**What the task requires**
Look through the material and copy each line holding "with".

**Material provided**
= = = = = = =

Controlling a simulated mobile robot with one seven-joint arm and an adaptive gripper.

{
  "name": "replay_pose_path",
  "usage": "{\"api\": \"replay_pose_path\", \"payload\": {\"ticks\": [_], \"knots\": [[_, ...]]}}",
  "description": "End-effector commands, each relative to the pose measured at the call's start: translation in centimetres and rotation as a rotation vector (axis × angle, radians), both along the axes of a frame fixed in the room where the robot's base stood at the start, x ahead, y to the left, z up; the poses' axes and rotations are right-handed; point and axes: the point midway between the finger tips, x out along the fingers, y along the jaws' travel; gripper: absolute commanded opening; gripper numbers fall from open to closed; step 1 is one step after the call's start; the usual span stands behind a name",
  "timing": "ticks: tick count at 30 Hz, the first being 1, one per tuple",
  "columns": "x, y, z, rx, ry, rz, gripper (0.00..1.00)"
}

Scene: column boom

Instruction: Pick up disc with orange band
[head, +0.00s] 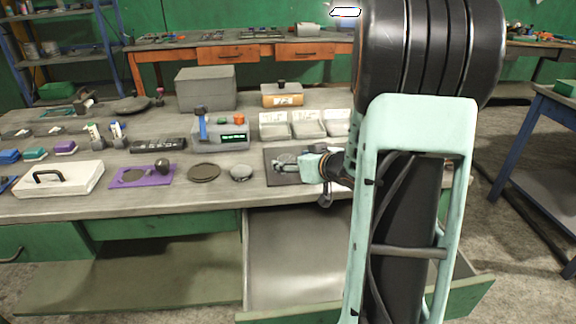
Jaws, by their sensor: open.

= = = = = = =

**Written response**
Controlling a simulated mobile robot with one seven-joint arm and an adaptive gripper.
Instruction: Pick up disc with orange band

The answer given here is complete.